**REQUIRED TASK:** All of the material below is to be repeated exactly.

§ §

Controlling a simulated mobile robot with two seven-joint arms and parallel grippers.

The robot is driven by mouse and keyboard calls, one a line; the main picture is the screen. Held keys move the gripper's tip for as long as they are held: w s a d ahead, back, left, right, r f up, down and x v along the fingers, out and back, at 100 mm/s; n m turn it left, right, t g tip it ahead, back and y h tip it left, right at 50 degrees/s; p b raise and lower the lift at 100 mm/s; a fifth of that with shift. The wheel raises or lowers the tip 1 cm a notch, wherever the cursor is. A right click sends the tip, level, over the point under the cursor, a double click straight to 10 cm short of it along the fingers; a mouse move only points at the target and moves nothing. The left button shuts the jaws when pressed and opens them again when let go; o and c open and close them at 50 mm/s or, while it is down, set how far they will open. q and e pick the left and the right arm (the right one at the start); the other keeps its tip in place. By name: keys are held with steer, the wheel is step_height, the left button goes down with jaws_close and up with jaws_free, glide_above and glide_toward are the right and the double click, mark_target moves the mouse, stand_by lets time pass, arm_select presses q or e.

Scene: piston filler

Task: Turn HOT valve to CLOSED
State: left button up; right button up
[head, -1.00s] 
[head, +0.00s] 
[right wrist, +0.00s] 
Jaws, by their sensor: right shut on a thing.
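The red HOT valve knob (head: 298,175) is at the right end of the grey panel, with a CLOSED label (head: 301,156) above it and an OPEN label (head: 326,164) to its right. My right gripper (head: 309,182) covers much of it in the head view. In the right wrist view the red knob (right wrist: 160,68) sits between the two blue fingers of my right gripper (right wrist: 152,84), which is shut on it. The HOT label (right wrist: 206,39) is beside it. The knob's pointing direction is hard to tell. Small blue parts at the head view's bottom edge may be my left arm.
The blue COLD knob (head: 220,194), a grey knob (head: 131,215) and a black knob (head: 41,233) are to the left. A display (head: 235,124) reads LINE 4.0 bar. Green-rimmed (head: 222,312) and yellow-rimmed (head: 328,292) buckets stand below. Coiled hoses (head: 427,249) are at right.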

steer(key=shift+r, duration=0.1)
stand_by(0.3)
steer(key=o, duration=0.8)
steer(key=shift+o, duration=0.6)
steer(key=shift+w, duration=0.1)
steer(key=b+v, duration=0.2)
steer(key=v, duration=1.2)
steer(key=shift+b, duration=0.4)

§ §

**THE RESULT:**
Controlling a simulated mobile robot with two seven-joint arms and parallel grippers.

The robot is driven by mouse and keyboard calls, one a line; the main picture is the screen. Held keys move the gripper's tip for as long as they are held: w s a d ahead, back, left, right, r f up, down and x v along the fingers, out and back, at 100 mm/s; n m turn it left, right, t g tip it ahead, back and y h tip it left, right at 50 degrees/s; p b raise and lower the lift at 100 mm/s; a fifth of that with shift. The wheel raises or lowers the tip 1 cm a notch, wherever the cursor is. A right click sends the tip, level, over the point under the cursor, a double click straight to 10 cm short of it along the fingers; a mouse move only points at the target and moves nothing. The left button shuts the jaws when pressed and opens them again when let go; o and c open and close them at 50 mm/s or, while it is down, set how far they will open. q and e pick the left and the right arm (the right one at the start); the other keeps its tip in place. By name: keys are held with steer, the wheel is step_height, the left button goes down with jaws_close and up with jaws_free, glide_above and glide_toward are the right and the double click, mark_target moves the mouse, stand_by lets time pass, arm_select presses q or e.

Scene: piston filler

Task: Turn HOT valve to CLOSED
State: left button up; right button up
[head, -1.00s] 
[head, +0.00s] 
[right wrist, +0.00s] 
Jaws, by their sensor: right shut on a thing.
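The red HOT valve knob (head: 298,175) is at the right end of the grey panel, with a CLOSED label (head: 301,156) above it and an OPEN label (head: 326,164) to its right. My right gripper (head: 309,182) covers much of it in the head view. In the right wrist view the red knob (right wrist: 160,68) sits between the two blue fingers of my right gripper (right wrist: 152,84), which is shut on it. The HOT label (right wrist: 206,39) is beside it. The knob's pointing direction is hard to tell. Small blue parts at the head view's bottom edge may be my left arm.
The blue COLD knob (head: 220,194), a grey knob (head: 131,215) and a black knob (head: 41,233) are to the left. A display (head: 235,124) reads LINE 4.0 bar. Green-rimmed (head: 222,312) and yellow-rimmed (head: 328,292) buckets stand below. Coiled hoses (head: 427,249) are at right.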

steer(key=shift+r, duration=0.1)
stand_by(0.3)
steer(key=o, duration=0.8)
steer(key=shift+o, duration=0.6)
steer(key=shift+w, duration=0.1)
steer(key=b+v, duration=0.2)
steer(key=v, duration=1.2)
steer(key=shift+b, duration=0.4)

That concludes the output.